The President of the Sports Association of Ghana (SWAG), the venerable sports broadcaster, Kwabena Yeboah, in his address at the 47th SWAG Awards Night, touched on an issue that’s been my pet subject recently. The unconscionable sharing of money by some football administrators backed by greedy politicians. 

I wasn’t at the weekend’s event where distinguished sports personalities were duly honoured yet it was refreshing reading Kwabena Yeboah’s speech, portions of which dutifully addressed the loathsome conduct of dissipating sports funds by those we have mistakenly assumed to have our interest and sports development at heart. It’s bad!   

These are football administrators who shamelessly share money that could go into areas of sports development that have bled profusely for financial support. With the ringing endorsement of key state actors – government officials to Parliament to the Ministry of Youth and Sports – down to the Ghana Football Association (GFA), sports funds are carelessly distributed to private pockets. 

It’s reckless, even disgraceful that, our leaders lack the discipline to put resources (no matter how meagre) into rights places to ensure growth for all. They’re rather interested, gleefully, in self-serving maneuverers; paying bank accounts thousands of dollars which if they were truly committed to sports development should go to appropriate quarters. 

Kwabena Yeboah hit the nail right on its head: We have to “invest meaningfully in our sports to halt the rot. Isn't it sad that in our four World Cup appearances, we cannot boast of any major legacy project from the FIFA money, much of which were shared among players and officials. We certainly have to take a second look at the practice of paying as much as $100,000 to some management members as "Appearance Fees." 

It’s pathetic that in the face of all the problems bedeviling our sports, those tasked to protect our interest end up with careless expenditure backed by weak justifications. If this rot would stop, it must start with the politicians who endorse those payments. It must begin with those whose duty it’s to protect the national interest. 

“It's been 41 long years since Ghana won the AFCON. It's been 40 years since Asante Kotoko ruled Africa and 23 years since Hearts of Oak dominated the continent. The statistics sadly indicate the rest of Africa have overtaken us” said Kwabena Yeboah. That’s the reality. Ghana sports have basic problems a lot of the money we greedily advance to individual pockets can solve. 

“Ghana is scheduled to host the Africa Games. Seven months to the scheduled start, our infrastructure is far from ready. More worryingly, our federations are not doing much in terms of preparation as most of them lack the needed funding”, Kwabena Yeboah added. We’ve a limping sports sector – where there are little or no adequate infrastructure – poor pitches, faulty floodlights, stadiums rusting away, etc. 

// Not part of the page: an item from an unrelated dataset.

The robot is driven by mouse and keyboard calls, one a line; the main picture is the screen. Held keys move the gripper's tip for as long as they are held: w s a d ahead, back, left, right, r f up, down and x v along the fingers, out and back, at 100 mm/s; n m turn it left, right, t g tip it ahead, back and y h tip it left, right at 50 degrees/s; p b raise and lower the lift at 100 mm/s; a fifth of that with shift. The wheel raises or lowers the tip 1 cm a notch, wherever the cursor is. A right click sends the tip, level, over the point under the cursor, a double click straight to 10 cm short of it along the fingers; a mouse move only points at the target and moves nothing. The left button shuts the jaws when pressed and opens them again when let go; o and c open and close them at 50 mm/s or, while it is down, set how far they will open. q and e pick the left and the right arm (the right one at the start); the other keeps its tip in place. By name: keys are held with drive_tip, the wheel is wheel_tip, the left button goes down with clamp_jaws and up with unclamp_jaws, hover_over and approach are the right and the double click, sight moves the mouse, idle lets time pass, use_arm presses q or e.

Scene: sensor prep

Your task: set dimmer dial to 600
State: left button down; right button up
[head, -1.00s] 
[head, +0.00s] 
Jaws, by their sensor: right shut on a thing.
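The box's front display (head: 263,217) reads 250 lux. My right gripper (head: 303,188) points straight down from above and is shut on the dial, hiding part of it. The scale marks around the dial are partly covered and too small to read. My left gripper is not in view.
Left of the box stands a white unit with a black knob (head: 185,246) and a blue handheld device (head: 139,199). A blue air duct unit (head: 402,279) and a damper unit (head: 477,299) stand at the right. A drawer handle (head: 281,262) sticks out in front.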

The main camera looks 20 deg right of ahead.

Yet, we have leaders who shamelessly share US$500,000 amongst themselves. We’ve spent far too much on the Black Stars for example in a year with no real returns yet because the team has been made a conduit for its managers (state actors included) to make filthy money, there’s no conscionable person in leader there to end the rot. 

The rot must end. And it must start with those with political power to end it. That’s the message of the SWAG. It’s a message that makes so much sense.